§ Robot episode data:

========

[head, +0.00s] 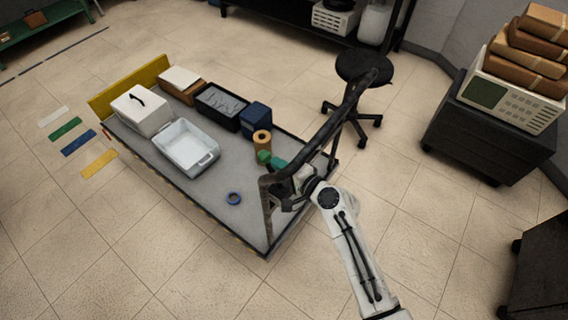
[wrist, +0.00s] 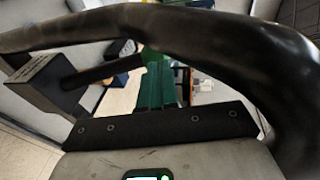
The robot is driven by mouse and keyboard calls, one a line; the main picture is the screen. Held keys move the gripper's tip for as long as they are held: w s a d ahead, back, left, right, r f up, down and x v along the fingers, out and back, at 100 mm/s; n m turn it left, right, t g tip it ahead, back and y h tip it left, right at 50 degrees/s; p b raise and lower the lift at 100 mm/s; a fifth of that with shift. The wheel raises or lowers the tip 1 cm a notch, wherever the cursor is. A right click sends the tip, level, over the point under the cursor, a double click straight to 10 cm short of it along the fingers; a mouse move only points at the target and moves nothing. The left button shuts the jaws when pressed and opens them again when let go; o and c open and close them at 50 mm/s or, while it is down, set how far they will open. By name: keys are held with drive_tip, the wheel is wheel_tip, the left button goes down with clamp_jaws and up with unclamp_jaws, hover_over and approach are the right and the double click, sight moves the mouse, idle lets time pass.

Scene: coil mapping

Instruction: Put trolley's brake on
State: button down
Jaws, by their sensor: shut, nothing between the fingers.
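The trolley stands in the middle of the head view, its grey deck (head: 218,215) loaded at the far end. Its dark push handle (head: 330,125) rises at the near right end, and its bar also arches across the wrist view (wrist: 200,30). My gripper (head: 268,159) has green fingers, shut and empty, reaching past the handle frame over the deck. In the wrist view the fingers (wrist: 160,65) point away under the bar. A black block with a rod (wrist: 50,85) is left of them; I cannot tell whether it is the brake lever.
The deck carries a white tray (head: 185,146), white box (head: 141,109), dark bin (head: 222,104), blue box (head: 256,117), brown roll (head: 262,141) and blue tape ring (head: 234,198). A black stool (head: 362,68) stands behind the handle. A dark cabinet (head: 480,130) is right.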

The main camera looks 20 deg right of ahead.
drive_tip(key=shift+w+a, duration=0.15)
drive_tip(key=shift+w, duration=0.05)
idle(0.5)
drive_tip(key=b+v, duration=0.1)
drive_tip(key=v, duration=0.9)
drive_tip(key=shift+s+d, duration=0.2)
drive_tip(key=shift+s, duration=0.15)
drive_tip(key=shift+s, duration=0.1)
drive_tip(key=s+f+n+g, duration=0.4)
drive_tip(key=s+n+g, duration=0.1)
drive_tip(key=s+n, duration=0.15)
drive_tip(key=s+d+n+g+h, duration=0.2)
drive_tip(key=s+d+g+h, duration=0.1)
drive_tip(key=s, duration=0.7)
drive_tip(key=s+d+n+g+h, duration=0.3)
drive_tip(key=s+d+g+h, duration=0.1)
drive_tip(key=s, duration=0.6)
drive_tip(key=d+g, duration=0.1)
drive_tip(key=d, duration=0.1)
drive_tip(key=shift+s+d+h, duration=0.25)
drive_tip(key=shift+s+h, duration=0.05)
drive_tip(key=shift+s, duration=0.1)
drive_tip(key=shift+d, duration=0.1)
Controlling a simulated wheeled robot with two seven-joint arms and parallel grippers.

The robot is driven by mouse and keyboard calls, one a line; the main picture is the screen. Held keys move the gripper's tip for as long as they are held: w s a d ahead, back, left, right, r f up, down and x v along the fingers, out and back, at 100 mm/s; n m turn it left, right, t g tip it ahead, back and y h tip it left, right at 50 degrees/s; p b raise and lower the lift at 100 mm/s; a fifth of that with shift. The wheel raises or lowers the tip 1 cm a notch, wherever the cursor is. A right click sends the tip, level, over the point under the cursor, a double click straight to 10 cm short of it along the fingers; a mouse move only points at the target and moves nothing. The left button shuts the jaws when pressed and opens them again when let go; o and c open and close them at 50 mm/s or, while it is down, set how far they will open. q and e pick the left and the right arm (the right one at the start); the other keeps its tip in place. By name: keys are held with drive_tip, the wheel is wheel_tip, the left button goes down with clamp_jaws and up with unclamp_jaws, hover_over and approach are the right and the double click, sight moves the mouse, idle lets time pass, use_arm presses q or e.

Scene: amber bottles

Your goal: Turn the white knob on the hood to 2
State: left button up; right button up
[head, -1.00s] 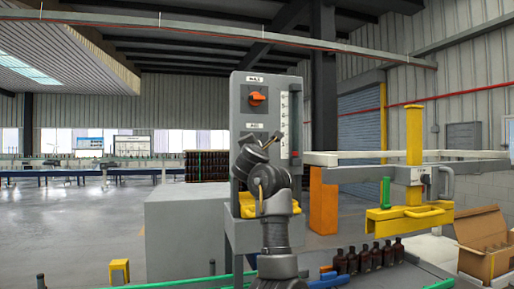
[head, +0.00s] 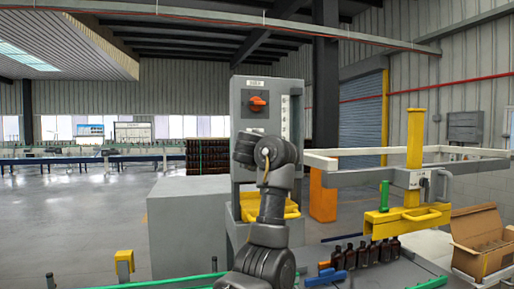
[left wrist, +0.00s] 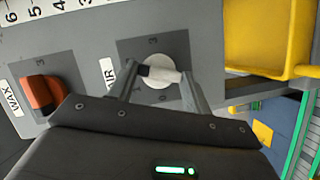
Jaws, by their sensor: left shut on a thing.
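The white knob (left wrist: 158,73) sits on a dark square on the grey panel, with digits around it, a 3 clear at the top of the picture. Its grip bar lies nearly level in the left wrist view, with a dark patch at its left end. I cannot tell which digit it points to. My left gripper (left wrist: 160,75) is shut on the knob, one finger on each side. In the head view my left arm stands in front of the grey panel (head: 239,113) and hides the knob and fingers. My right gripper is not in view.
An orange knob (left wrist: 40,93) labelled WAX is beside my gripper, also above my wrist in the head view (head: 257,104). A yellow tray (left wrist: 262,38) juts out close by. Brown bottles (head: 365,253), a yellow lifting frame (head: 414,155) and a cardboard box (head: 480,232) stand to the right.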

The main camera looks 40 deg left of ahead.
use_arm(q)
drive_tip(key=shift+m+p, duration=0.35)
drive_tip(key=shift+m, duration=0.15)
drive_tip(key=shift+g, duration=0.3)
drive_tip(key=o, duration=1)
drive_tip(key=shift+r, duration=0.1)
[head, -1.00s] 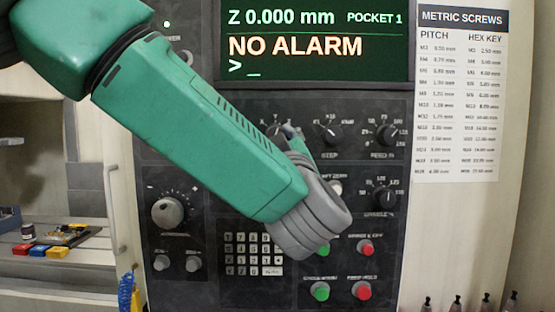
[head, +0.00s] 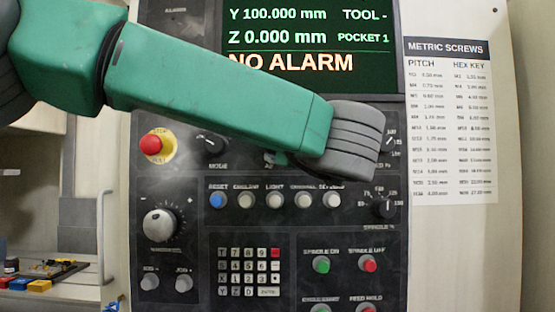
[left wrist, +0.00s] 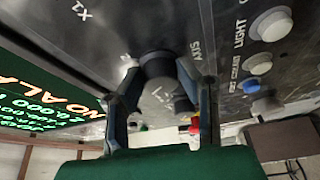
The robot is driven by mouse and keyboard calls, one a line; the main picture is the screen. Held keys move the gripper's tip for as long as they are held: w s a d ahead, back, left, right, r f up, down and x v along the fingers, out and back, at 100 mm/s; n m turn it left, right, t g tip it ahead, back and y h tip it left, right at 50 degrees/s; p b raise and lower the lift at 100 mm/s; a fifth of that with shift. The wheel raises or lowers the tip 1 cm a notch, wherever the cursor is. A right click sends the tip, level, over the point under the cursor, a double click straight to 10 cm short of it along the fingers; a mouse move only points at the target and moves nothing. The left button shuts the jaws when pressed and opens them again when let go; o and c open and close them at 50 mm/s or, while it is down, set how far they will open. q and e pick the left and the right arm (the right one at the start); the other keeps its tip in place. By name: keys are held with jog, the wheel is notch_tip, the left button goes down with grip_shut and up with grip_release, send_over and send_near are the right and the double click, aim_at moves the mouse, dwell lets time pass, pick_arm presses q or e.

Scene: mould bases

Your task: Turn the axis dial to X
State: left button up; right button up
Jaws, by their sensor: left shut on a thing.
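A label reading "X1" and a small white mark show on the panel near the dial; I cannot tell which setting the dial points to. In the head view, my left arm and wrist cover the dial and almost all of the gripper. My right gripper is not in view.
The control panel (head: 205,190) has a red emergency button (head: 151,144), a mode knob (head: 210,142), a row of round buttons under my wrist, a spindle knob (head: 384,207) and a keypad (head: 248,271). The screen (head: 310,40) reads "NO ALARM". A screw chart (head: 450,120) hangs at right.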

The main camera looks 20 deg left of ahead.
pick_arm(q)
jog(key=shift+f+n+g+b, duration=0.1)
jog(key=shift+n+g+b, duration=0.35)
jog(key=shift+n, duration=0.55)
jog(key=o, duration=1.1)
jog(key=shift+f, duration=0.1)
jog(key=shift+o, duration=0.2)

========

§ What is asked: Your task is to repeat the data above exactly while excluding the pictures.

§ The completed task:
[head, +0.00s] 
[wrist, +0.00s] 
The robot is driven by mouse and keyboard calls, one a line; the main picture is the screen. Held keys move the gripper's tip for as long as they are held: w s a d ahead, back, left, right, r f up, down and x v along the fingers, out and back, at 100 mm/s; n m turn it left, right, t g tip it ahead, back and y h tip it left, right at 50 degrees/s; p b raise and lower the lift at 100 mm/s; a fifth of that with shift. The wheel raises or lowers the tip 1 cm a notch, wherever the cursor is. A right click sends the tip, level, over the point under the cursor, a double click straight to 10 cm short of it along the fingers; a mouse move only points at the target and moves nothing. The left button shuts the jaws when pressed and opens them again when let go; o and c open and close them at 50 mm/s or, while it is down, set how far they will open. By name: keys are held with drive_tip, the wheel is wheel_tip, the left button goes down with clamp_jaws and up with unclamp_jaws, hover_over and approach are the right and the double click, sight moves the mouse, idle lets time pass.

Scene: coil mapping

Instruction: Put trolley's brake on
State: button down
Jaws, by their sensor: shut, nothing between the fingers.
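The trolley stands in the middle of the head view, its grey deck (head: 218,215) loaded at the far end. Its dark push handle (head: 330,125) rises at the near right end, and its bar also arches across the wrist view (wrist: 200,30). My gripper (head: 268,159) has green fingers, shut and empty, reaching past the handle frame over the deck. In the wrist view the fingers (wrist: 160,65) point away under the bar. A black block with a rod (wrist: 50,85) is left of them; I cannot tell whether it is the brake lever.
The deck carries a white tray (head: 185,146), white box (head: 141,109), dark bin (head: 222,104), blue box (head: 256,117), brown roll (head: 262,141) and blue tape ring (head: 234,198). A black stool (head: 362,68) stands behind the handle. A dark cabinet (head: 480,130) is right.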

The main camera looks 20 deg right of ahead.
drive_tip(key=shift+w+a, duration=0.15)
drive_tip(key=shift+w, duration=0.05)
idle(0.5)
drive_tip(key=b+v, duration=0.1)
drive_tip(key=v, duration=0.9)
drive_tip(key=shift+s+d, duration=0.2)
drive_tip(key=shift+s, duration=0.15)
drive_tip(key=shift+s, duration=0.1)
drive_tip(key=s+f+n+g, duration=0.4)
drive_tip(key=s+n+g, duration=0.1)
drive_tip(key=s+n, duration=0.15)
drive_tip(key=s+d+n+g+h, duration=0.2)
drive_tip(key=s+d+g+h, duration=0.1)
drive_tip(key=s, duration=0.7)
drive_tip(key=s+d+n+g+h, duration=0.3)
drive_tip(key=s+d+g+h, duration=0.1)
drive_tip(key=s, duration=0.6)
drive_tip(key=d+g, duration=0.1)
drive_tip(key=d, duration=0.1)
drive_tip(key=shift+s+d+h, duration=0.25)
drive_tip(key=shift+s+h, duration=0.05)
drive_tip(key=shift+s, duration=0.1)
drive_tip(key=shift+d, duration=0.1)
Controlling a simulated wheeled robot with two seven-joint arms and parallel grippers.

The robot is driven by mouse and keyboard calls, one a line; the main picture is the screen. Held keys move the gripper's tip for as long as they are held: w s a d ahead, back, left, right, r f up, down and x v along the fingers, out and back, at 100 mm/s; n m turn it left, right, t g tip it ahead, back and y h tip it left, right at 50 degrees/s; p b raise and lower the lift at 100 mm/s; a fifth of that with shift. The wheel raises or lowers the tip 1 cm a notch, wherever the cursor is. A right click sends the tip, level, over the point under the cursor, a double click straight to 10 cm short of it along the fingers; a mouse move only points at the target and moves nothing. The left button shuts the jaws when pressed and opens them again when let go; o and c open and close them at 50 mm/s or, while it is down, set how far they will open. q and e pick the left and the right arm (the right one at the start); the other keeps its tip in place. By name: keys are held with drive_tip, the wheel is wheel_tip, the left button goes down with clamp_jaws and up with unclamp_jaws, hover_over and approach are the right and the double click, sight moves the mouse, idle lets time pass, use_arm presses q or e.

Scene: amber bottles

Your goal: Turn the white knob on the hood to 2
State: left button up; right button up
[head, -1.00s] 
[head, +0.00s] 
[left wrist, +0.00s] 
Jaws, by their sensor: left shut on a thing.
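The white knob (left wrist: 158,73) sits on a dark square on the grey panel, with digits around it, a 3 clear at the top of the picture. Its grip bar lies nearly level in the left wrist view, with a dark patch at its left end. I cannot tell which digit it points to. My left gripper (left wrist: 160,75) is shut on the knob, one finger on each side. In the head view my left arm stands in front of the grey panel (head: 239,113) and hides the knob and fingers. My right gripper is not in view.
An orange knob (left wrist: 40,93) labelled WAX is beside my gripper, also above my wrist in the head view (head: 257,104). A yellow tray (left wrist: 262,38) juts out close by. Brown bottles (head: 365,253), a yellow lifting frame (head: 414,155) and a cardboard box (head: 480,232) stand to the right.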

The main camera looks 40 deg left of ahead.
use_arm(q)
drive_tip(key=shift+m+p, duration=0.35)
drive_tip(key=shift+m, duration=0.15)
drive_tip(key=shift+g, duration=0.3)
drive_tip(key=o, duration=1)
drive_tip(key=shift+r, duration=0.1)
[head, -1.00s] 
[head, +0.00s] 
[left wrist, +0.00s] 
The robot is driven by mouse and keyboard calls, one a line; the main picture is the screen. Held keys move the gripper's tip for as long as they are held: w s a d ahead, back, left, right, r f up, down and x v along the fingers, out and back, at 100 mm/s; n m turn it left, right, t g tip it ahead, back and y h tip it left, right at 50 degrees/s; p b raise and lower the lift at 100 mm/s; a fifth of that with shift. The wheel raises or lowers the tip 1 cm a notch, wherever the cursor is. A right click sends the tip, level, over the point under the cursor, a double click straight to 10 cm short of it along the fingers; a mouse move only points at the target and moves nothing. The left button shuts the jaws when pressed and opens them again when let go; o and c open and close them at 50 mm/s or, while it is down, set how far they will open. q and e pick the left and the right arm (the right one at the start); the other keeps its tip in place. By name: keys are held with jog, the wheel is notch_tip, the left button goes down with grip_shut and up with grip_release, send_over and send_near are the right and the double click, aim_at moves the mouse, dwell lets time pass, pick_arm presses q or e.

Scene: mould bases

Your task: Turn the axis dial to X
State: left button up; right button up
Jaws, by their sensor: left shut on a thing.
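A label reading "X1" and a small white mark show on the panel near the dial; I cannot tell which setting the dial points to. In the head view, my left arm and wrist cover the dial and almost all of the gripper. My right gripper is not in view.
The control panel (head: 205,190) has a red emergency button (head: 151,144), a mode knob (head: 210,142), a row of round buttons under my wrist, a spindle knob (head: 384,207) and a keypad (head: 248,271). The screen (head: 310,40) reads "NO ALARM". A screw chart (head: 450,120) hangs at right.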

The main camera looks 20 deg left of ahead.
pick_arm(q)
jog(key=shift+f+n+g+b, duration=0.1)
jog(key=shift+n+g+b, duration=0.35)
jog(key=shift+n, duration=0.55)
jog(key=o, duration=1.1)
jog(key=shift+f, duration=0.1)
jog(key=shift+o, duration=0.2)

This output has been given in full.